The origin of the enterprise is kind of a chicken-and-egg (or Ham-and-egg) thing; there is some dispute as to whether the manager or the band came first. What we know is that in 1967, promoter Angus Wynne III took Bill Ham backstage after a Doors concert in Houston and introduced him to Billy Gibbons, the lead guitarist of the opening act, the Moving Sidewalks, and the city’s musical hotshot of the moment. Raised in Tanglewood by a society bandleader and an executive secretary, Gibbons had been exposed to the blues by his family maid. The eighteen-year-old had already cut an album, Flash, and a successful single, “99th Floor,” and had opened shows for an exciting new band called the Jimi Hendrix Experience. Ham told Gibbons that he had the brains and experience to help the young guitarist do even better.

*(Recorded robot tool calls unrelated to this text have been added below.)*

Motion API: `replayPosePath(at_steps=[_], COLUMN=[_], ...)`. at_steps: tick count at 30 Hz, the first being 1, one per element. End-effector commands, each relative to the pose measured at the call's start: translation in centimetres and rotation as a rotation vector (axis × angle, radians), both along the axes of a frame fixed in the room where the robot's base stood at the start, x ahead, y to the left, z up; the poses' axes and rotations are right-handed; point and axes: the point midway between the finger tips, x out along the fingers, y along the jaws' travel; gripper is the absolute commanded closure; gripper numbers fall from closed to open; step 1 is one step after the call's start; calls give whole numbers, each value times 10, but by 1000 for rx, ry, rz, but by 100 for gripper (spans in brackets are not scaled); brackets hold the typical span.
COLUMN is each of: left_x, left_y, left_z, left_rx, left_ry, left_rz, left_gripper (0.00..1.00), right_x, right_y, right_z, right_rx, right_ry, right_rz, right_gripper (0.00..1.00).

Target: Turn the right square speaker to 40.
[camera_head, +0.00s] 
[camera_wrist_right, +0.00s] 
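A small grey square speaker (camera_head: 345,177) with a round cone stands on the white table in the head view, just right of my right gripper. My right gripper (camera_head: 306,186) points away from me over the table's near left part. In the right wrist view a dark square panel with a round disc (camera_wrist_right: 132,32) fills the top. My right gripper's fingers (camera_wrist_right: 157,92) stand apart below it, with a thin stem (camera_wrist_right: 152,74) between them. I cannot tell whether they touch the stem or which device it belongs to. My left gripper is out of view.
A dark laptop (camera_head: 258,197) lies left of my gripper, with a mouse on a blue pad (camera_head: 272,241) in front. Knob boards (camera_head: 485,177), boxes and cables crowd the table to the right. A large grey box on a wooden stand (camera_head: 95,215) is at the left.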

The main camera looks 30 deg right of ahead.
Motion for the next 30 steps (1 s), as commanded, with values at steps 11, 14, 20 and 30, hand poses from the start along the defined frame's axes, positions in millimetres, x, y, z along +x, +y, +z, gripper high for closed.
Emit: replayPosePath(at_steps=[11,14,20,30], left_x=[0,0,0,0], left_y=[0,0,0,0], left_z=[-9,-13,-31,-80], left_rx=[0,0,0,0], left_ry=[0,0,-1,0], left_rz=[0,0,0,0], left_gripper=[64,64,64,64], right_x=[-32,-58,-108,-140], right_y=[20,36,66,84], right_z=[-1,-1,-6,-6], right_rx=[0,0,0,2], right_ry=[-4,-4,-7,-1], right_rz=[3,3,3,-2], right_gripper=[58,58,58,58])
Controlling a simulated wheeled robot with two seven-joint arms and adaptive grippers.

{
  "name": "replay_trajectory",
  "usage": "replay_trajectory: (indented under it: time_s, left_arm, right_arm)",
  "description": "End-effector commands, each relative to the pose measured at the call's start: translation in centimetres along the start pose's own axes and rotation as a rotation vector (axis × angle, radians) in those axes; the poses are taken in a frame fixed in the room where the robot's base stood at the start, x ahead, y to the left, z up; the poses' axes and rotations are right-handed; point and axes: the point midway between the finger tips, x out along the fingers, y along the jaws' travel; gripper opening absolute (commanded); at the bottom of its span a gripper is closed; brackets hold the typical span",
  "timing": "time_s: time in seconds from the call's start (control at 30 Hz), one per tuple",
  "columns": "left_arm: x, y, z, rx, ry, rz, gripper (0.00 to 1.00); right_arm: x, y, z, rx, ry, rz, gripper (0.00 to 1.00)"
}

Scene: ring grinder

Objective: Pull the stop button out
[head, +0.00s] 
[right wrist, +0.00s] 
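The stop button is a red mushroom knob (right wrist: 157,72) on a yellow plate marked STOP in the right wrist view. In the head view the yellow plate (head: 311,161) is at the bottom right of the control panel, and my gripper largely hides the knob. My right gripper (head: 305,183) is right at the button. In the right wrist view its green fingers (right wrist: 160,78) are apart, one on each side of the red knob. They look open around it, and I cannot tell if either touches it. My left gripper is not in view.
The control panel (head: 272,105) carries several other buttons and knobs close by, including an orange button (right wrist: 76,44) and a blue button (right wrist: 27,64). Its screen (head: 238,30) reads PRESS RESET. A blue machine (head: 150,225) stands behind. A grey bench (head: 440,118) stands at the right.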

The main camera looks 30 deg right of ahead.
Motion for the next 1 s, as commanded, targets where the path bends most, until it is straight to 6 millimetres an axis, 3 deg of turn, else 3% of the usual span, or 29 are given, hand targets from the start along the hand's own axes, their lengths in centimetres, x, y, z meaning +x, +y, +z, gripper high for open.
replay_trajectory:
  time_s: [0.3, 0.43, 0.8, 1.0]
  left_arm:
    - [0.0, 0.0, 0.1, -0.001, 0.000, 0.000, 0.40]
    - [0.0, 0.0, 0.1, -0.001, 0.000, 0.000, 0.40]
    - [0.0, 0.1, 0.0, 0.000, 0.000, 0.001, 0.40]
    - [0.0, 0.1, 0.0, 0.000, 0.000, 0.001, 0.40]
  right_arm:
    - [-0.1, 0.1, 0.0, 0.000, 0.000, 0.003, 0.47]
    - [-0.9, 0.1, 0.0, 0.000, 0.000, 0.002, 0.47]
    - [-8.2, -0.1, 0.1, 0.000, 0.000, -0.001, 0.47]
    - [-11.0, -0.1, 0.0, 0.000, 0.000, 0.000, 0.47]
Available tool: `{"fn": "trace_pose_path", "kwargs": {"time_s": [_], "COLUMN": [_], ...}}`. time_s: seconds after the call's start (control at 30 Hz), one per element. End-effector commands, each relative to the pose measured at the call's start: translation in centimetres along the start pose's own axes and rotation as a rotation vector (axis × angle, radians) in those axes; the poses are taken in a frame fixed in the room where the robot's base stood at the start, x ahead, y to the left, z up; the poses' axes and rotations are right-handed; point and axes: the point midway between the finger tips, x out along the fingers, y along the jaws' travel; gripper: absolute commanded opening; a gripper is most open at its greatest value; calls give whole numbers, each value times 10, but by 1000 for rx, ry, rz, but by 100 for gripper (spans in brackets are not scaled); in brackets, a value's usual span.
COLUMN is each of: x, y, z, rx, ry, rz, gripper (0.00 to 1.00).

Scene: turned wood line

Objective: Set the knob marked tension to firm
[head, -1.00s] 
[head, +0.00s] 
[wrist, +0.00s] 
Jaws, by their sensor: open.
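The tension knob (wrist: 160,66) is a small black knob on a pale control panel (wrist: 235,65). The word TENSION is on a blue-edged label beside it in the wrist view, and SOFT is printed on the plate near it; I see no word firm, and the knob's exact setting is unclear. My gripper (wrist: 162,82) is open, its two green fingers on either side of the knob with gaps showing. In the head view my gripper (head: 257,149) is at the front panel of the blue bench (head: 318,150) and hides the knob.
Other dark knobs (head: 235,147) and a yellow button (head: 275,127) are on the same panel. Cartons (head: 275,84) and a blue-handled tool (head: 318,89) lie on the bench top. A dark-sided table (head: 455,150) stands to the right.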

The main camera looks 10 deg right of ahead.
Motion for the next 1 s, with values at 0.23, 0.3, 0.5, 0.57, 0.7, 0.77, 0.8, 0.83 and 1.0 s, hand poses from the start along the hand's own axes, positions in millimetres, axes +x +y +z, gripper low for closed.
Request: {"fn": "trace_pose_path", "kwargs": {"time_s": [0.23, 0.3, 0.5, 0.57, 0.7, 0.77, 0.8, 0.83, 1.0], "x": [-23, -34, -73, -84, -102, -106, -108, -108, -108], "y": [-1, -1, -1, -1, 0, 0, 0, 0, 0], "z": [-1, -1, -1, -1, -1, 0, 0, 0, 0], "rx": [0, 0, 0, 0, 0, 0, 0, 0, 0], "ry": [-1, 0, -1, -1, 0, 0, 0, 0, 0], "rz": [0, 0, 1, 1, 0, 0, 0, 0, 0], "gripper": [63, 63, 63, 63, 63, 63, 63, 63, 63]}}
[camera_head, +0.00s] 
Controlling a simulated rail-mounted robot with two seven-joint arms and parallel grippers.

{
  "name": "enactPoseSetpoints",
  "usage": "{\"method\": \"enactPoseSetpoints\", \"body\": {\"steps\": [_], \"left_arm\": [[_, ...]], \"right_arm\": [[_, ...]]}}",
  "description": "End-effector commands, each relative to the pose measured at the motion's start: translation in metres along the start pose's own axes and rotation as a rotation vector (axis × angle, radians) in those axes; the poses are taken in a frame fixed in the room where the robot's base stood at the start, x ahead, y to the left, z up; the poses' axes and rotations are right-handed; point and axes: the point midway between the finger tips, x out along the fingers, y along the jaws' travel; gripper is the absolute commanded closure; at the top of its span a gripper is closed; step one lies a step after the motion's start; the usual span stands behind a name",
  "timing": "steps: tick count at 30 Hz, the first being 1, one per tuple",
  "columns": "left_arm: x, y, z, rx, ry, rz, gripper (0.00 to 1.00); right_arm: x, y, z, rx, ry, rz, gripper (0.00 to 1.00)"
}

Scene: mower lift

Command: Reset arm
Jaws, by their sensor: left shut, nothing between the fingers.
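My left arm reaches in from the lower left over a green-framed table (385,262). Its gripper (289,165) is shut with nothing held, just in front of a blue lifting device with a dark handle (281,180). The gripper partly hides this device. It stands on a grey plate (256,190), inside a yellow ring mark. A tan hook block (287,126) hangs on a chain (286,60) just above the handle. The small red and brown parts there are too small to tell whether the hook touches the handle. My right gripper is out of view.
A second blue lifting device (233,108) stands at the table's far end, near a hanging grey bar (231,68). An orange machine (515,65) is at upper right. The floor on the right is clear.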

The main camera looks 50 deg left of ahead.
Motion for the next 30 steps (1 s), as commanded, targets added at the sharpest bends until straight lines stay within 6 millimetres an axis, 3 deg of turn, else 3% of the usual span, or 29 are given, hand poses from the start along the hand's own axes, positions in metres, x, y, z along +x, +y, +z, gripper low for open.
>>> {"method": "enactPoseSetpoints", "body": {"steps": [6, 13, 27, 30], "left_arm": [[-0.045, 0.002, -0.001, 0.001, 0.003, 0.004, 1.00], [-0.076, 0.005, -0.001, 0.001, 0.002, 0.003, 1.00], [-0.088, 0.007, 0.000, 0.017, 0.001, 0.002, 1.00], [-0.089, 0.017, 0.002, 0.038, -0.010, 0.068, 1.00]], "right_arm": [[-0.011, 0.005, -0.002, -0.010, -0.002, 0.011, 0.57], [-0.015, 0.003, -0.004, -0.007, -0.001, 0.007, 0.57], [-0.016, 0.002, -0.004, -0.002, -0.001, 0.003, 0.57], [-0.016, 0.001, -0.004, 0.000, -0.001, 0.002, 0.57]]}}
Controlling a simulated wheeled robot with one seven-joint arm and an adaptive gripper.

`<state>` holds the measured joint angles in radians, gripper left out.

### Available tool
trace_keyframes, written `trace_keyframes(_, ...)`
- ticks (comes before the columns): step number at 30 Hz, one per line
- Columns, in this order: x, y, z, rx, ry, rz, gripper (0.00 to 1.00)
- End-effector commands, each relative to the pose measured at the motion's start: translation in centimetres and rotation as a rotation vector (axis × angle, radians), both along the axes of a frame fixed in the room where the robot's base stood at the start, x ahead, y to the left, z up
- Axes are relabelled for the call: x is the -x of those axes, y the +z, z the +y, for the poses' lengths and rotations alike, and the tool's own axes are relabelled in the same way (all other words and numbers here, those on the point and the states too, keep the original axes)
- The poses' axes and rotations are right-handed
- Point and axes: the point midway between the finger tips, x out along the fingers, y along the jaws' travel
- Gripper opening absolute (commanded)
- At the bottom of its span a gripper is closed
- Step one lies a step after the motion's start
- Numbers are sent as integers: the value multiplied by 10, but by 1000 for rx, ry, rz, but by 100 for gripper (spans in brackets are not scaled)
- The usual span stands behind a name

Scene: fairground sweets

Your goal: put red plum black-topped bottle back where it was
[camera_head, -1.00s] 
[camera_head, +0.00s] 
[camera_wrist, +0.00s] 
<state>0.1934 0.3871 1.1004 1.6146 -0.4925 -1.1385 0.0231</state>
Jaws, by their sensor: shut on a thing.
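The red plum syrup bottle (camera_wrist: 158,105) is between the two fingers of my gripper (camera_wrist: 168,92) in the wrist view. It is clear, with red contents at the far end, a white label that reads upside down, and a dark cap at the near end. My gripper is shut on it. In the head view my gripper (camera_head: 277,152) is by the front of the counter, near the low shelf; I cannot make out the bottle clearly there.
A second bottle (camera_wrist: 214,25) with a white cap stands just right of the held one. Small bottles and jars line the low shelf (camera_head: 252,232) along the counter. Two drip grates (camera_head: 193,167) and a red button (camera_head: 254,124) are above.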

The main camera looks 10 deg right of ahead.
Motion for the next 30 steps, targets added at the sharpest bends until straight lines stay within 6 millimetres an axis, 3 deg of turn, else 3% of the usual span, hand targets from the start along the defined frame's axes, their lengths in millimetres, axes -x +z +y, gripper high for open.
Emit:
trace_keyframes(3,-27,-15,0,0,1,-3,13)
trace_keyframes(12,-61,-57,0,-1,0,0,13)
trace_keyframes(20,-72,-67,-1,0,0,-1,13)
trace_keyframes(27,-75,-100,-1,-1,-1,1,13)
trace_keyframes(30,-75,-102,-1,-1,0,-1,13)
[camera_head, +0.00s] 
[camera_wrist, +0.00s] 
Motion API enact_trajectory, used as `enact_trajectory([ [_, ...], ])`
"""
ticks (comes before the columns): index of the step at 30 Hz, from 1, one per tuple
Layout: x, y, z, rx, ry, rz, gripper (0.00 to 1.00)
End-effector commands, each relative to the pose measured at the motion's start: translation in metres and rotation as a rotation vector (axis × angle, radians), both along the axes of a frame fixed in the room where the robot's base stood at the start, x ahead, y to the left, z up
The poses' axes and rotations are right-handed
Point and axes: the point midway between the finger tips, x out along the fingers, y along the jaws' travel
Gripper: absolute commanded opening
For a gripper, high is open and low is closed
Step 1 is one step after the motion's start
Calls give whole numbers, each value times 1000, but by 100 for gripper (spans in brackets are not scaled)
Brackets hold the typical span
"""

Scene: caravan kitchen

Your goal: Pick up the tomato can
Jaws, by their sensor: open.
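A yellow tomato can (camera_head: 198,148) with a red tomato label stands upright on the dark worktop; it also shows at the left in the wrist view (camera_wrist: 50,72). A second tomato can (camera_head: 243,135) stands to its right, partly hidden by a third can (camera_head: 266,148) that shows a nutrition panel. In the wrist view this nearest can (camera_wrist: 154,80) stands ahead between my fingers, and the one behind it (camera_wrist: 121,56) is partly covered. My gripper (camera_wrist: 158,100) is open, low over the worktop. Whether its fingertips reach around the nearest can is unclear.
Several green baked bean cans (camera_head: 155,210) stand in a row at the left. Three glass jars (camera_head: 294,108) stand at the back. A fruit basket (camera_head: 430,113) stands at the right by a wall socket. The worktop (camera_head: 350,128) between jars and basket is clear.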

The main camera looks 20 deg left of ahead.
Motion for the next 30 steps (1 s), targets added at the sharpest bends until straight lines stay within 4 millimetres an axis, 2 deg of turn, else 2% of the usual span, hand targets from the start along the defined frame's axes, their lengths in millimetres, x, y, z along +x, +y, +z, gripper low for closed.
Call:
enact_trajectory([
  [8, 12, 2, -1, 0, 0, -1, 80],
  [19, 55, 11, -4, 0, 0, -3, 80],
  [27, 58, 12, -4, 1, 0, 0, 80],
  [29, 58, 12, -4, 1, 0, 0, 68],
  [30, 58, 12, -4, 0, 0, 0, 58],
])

A rough boy from Waxahachie, Billy Mack Ham had grown up hanging around bands, clubs, and dances. In the early sixties he took a stab at being a professional entertainer by crooning the pop ballad “Dream On” for Dot Records; it was a commercial failure but provided an invaluable lesson in the ways of the music business. For a few years he made a nice living selling insurance, but before long he got back into show business as a record promoter who hyped product to radio stations for the H. W. Daily Company, a Houston distributor. More than anyone, Ham was educated in the mysteries of music publishing by company founder Pappy Daily, a genuine Texas music pioneer who launched the careers of George Jones and numerous other country and western and rock and roll stars.